Ériger cette notion en totem, comme le font certains, me semble à la fois vain et contre-productif. L’essentiel pour susciter l’adhésion des citoyens au projet européen ne réside absolument pas dans la standardisation de toutes les procédures électorales ou des jours de vote.
Et si des règles communes à tous les États membres sont évidemment essentielles, elles ne doivent pas conduire à ignorer les traditions, les particularités et les sensibilités nationales, auxquelles les citoyens se révèlent parfois très attachés.
Dans le domaine électoral comme dans les autres, l’Union européenne doit avant tout trouver la bonne distance et laisser aux démocraties nationales d’indispensables espaces de respiration. Évitons ce réflexe pavlovien qui consiste en matière européenne à confondre harmonisation et uniformisation.
Et si cela est vrai en termes de procédures, cela l’est évidemment encore plus en termes politiques. Je fais ici référence à l’une des propositions phares du Président de la République dans son discours de la Sorbonne, à savoir l’élection d’une partie des députés européens sur des listes transnationales.
Malgré le revers considérable subi au Parlement européen lors des discussions sur l’affectation des sièges bientôt laissés vacants par le Royaume-Uni, le Gouvernement laisse entendre dans l’exposé des motifs du projet de loi que ce projet serait la suite logique, voire « naturelle », du processus d’harmonisation des procédures électorales.

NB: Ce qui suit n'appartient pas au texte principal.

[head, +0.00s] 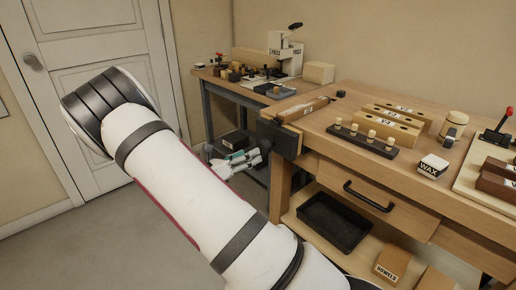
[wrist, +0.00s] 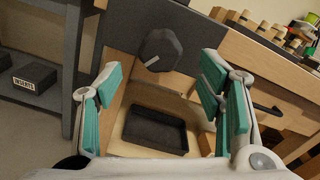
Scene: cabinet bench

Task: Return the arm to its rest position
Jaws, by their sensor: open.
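My gripper (head: 237,163) is in the head view, beside the left end of the wooden bench (head: 298,152), partly hidden behind my white arm. In the wrist view my gripper (wrist: 164,105) is open, with its teal finger pads wide apart and nothing between them. Beyond the fingers, the wrist view shows a dark round knob (wrist: 160,50) at the bench end and a black tray (wrist: 155,130) on the shelf below. My gripper appears apart from both. My arm stretches across the head view from lower right to upper left and back to the bench.
The bench top carries a peg rack (head: 362,140), a WAX box (head: 433,165) and wooden blocks. A closed drawer (head: 350,188) has a black handle. A second table (head: 222,85) stands behind. A white door (head: 95,80) is at left, with open floor before it.

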Je souhaite réaffirmer notre opposition à de telles listes, car elles reposent sur une illusion, celle qu’il existerait un peuple européen. En outre, imaginer, comme Guy Verhofstadt l’a soutenu l’année dernière, que des listes transnationales pourraient et même devraient contribuer à le faire advenir relève tout simplement de la billevesée ou de la pensée totémique.
Si les différents peuples qui composent l’Union européenne se sentent à l’évidence liés par une profonde communauté de destin – c’est d’ailleurs le sens même de la construction européenne–, ils ont avant tout pour cadre de référence la communauté nationale ou l’État-nation.
Qu’on le veuille ou non, c’est au sein de cet espace public national que doivent s’organiser la vie et le débat politiques. Il demeure le creuset de la légitimité et de l’exercice de la démocratie, et ce ne sont pas les grandes envolées lyriques aux accents fédéralistes sur la « souveraineté européenne » qui changeront quoi que ce soit à cet état de fait. C’est une réalité tenace que l’on ne veut pas voir.
À la différence d’une capacité d’action accrue des parlements nationaux dans le débat et le processus législatifs européens, par exemple via l’instauration d’un droit d’initiative, voire d’un droit de veto, les listes transnationales ne seront en aucun cas capables de rapprocher l’Europe des citoyens et d’apporter une réponse au déficit démocratique de l’Union européenne. Il y a là une chimère aux couleurs européennes.
Bien au contraire, de telles listes ne feraient que favoriser l’élection de députés européens « hors sol », et je dirais même « hors peuple », sans aucune prise avec les réalités du terrain ni aucun ancrage territorial, en d’autres termes, sans aucun lien avec les électeurs.
Mais peut-être s’agit-il là, après tout, du véritable projet recherché par le Gouvernement, puisque c’est exactement la voie qu’il a suivie au niveau national en imposant le recours à une circonscription unique. On attend avec impatience l’afflux électoral qu’on nous a promis le 26 mai prochain.
Il faut certes convenir que les huit circonscriptions interrégionales, trop étendues et ne correspondant à aucune réalité administrative, économique ou historique, étaient complètement vides de sens. Il faut aussi admettre que les députés européens élus dans ces conditions souffrent nécessairement d’un déficit démocratique et d’un déficit d’identification lié notamment à leur absence d’assise territoriale.
Toutefois, la conclusion logique qui s’imposait face à ce constat aurait dû être l’introduction de davantage de proximité, par exemple en redécoupant les circonscriptions pour les faire coïncider avec des délimitations territoriales et électorales cohérentes. On a finalement choisi de mettre en œuvre une politique de Gribouille, consistant, pour ne pas se mouiller, à se jeter à l’eau, en passant de circonscriptions interrégionales à une circonscription nationale, ce qui pose un problème d’identification.
On aurait pu aussi, dans l’idéal, élire nos députés européens au scrutin majoritaire dans 74, et bientôt 79 circonscriptions électorales. Certes, on nous oppose comme argument que l’acte électoral de 1976 impose un scrutin de type proportionnel – n’est-ce pas finalement le défaut originel de l’élection au Parlement européen ?
Ce serait pourtant, de loin, la meilleure solution si l’on considère que tout élu se doit d’être « à portée d’engueulade » de ses électeurs.
Au lieu de cela, le Gouvernement et sa majorité ont pris une direction diamétralement opposée. Nous voici donc revenus à la circonscription nationale, qui souffrira nécessairement des mêmes maux, en pire, que les circonscriptions interrégionales.
J’entends déjà les déplorations vertueuses, le soir du scrutin, où l’on s’interrogera doctement sur le niveau de participation.
Les mêmes causes produisant les mêmes effets, l’argument selon lequel cette réforme permettrait de réduire l’abstention n’est que pure fantaisie.